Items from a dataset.
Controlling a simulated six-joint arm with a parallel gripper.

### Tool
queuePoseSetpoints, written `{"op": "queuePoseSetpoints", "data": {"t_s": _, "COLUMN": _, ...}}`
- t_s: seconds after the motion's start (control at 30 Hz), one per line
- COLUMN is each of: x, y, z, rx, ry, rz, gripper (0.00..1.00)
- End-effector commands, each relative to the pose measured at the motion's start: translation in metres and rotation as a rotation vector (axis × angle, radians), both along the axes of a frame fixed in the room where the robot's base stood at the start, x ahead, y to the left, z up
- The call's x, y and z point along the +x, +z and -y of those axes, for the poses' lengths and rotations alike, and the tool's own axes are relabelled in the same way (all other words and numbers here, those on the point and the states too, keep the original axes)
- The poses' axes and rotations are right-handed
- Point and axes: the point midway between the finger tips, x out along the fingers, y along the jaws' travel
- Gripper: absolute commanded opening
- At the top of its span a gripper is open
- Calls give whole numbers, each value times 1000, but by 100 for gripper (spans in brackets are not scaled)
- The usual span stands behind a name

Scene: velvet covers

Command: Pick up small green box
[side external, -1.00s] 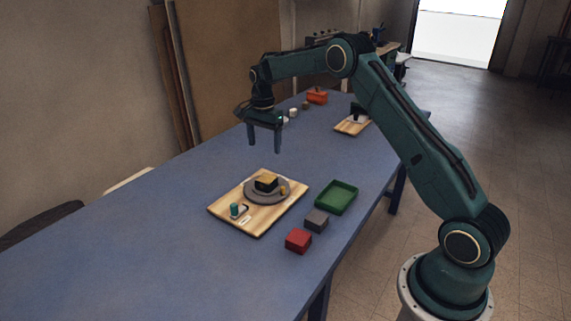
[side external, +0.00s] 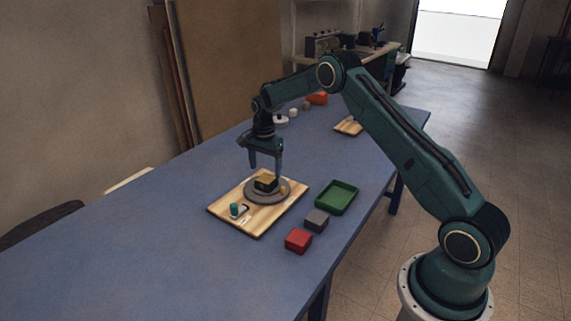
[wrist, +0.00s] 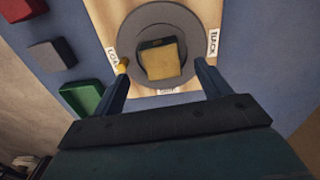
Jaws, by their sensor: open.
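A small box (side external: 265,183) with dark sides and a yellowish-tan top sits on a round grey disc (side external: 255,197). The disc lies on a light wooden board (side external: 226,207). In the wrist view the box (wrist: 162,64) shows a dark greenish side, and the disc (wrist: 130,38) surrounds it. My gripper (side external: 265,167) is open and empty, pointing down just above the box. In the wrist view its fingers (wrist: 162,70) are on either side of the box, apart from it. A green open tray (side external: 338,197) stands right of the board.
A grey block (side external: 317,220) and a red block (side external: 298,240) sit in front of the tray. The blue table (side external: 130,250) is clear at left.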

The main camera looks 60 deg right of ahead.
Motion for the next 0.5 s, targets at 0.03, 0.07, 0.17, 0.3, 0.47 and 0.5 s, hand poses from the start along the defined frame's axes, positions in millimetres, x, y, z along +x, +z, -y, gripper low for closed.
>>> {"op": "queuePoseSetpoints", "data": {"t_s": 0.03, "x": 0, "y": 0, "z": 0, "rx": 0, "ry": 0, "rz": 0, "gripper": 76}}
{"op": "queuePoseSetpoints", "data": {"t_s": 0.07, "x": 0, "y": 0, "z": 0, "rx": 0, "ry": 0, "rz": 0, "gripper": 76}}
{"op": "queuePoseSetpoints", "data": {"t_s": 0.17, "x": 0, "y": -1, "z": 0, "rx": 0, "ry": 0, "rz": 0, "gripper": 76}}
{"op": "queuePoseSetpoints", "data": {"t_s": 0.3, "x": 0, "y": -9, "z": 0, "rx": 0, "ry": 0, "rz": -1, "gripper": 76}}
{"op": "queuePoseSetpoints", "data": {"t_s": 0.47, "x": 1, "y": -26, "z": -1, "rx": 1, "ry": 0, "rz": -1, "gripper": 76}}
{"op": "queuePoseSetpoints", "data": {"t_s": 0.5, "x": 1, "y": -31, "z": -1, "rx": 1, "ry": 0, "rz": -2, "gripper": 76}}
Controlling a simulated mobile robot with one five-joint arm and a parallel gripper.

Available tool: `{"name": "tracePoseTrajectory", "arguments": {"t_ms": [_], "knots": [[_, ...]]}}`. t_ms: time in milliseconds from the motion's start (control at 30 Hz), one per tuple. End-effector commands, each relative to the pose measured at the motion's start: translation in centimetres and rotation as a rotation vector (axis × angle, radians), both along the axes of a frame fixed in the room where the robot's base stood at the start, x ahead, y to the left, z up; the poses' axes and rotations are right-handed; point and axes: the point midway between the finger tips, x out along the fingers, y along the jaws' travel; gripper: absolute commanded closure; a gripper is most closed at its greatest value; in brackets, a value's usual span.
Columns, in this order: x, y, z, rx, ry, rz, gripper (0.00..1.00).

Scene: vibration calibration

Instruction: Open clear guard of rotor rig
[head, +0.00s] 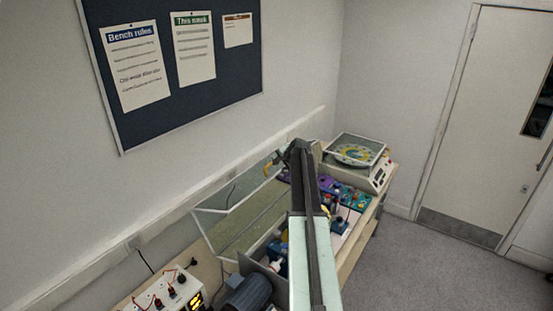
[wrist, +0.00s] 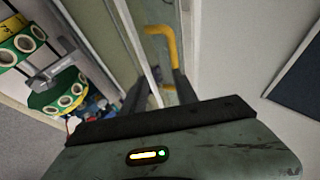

...

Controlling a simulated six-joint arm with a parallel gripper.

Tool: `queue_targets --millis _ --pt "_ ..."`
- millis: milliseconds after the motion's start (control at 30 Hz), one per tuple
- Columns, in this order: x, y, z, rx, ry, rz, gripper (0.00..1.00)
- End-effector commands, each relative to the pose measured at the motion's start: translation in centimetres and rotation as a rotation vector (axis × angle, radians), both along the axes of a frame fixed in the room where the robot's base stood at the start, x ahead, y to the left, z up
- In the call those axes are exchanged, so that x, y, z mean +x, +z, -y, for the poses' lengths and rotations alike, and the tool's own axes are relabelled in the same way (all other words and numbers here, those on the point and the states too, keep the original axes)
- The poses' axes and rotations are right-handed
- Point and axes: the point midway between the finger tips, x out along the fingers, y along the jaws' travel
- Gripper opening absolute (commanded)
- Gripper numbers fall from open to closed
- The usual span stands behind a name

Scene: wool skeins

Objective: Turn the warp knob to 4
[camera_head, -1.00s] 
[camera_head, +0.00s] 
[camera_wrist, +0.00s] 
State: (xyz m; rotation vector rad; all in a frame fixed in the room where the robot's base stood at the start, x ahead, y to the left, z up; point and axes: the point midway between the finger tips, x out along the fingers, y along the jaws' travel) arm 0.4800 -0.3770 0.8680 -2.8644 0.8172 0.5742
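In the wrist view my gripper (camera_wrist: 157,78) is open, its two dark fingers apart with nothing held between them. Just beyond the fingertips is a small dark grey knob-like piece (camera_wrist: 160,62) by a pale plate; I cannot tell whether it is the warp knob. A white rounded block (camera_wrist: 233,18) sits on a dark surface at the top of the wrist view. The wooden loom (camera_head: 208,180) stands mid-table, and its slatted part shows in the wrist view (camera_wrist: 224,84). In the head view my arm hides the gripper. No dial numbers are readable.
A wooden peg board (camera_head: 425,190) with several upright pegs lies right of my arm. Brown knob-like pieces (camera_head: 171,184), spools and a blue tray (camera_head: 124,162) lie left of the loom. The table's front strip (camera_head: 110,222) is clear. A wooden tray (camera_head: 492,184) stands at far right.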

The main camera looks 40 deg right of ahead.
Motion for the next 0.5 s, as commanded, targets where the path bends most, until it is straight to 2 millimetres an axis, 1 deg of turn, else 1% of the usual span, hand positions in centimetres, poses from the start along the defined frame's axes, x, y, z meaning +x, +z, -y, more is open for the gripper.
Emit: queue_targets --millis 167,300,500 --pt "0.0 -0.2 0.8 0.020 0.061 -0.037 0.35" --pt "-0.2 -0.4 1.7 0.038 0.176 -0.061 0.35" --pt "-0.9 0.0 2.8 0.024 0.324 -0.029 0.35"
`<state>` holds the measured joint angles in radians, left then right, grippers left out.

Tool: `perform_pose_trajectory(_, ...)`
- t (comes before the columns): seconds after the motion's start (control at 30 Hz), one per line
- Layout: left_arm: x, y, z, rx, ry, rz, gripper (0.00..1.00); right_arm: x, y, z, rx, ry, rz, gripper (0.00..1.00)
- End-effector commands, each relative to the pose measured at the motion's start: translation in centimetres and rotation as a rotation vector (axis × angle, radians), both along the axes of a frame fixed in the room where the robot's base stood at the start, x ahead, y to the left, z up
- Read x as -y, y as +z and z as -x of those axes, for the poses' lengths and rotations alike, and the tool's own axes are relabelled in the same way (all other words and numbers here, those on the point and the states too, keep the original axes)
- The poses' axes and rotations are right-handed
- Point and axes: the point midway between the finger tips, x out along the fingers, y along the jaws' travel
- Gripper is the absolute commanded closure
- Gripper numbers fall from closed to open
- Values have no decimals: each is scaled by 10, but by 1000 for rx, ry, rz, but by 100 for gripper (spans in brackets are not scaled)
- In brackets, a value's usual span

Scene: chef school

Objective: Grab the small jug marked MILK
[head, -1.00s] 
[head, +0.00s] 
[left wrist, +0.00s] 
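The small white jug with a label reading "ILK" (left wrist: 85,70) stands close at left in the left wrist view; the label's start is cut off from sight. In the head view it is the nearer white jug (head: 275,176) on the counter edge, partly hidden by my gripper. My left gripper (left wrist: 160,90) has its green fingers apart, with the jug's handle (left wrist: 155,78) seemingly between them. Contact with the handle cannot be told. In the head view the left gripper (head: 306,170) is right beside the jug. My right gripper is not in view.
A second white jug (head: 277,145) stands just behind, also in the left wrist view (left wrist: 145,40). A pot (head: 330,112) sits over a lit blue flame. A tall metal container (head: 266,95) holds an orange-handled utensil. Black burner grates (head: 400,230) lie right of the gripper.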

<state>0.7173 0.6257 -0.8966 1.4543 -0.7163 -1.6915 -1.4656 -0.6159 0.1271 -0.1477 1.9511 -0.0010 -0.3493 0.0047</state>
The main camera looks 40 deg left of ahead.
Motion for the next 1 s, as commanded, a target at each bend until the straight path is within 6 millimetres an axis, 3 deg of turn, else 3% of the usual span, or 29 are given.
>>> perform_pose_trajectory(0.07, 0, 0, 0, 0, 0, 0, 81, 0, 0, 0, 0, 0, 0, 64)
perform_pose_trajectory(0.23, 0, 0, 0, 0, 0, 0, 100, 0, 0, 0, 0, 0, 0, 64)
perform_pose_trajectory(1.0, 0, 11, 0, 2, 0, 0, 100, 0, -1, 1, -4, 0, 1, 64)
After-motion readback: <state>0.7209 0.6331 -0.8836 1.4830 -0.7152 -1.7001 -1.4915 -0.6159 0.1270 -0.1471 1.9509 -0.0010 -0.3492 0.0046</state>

Aim. With the first line being the one containing "Motion for the next 0.5 s, targets" and the last line the one containing "Controlling a simulated mobile", transcribe exactly the lines above that fall in that range.

Reply.
Motion for the next 0.5 s, targets at 0.03, 0.07, 0.17, 0.3, 0.47 and 0.5 s, hand poses from the start along the defined frame's axes, positions in millimetres, x, y, z along +x, +z, -y, gripper low for closed.
>>> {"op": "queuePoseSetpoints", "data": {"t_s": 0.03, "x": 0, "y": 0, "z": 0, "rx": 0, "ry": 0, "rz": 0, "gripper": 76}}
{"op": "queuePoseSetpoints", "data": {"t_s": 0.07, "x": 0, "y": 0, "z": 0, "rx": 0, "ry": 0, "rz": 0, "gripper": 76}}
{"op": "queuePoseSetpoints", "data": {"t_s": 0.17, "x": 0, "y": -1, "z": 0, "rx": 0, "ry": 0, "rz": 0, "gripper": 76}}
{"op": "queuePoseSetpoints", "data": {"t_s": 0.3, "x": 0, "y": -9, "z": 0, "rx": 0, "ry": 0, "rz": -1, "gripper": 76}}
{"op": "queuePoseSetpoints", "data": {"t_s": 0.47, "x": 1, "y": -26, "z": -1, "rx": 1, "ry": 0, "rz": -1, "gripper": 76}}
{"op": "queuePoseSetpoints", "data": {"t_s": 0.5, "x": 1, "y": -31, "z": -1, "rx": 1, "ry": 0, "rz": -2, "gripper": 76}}
Controlling a simulated mobile robot with one five-joint arm and a parallel gripper.

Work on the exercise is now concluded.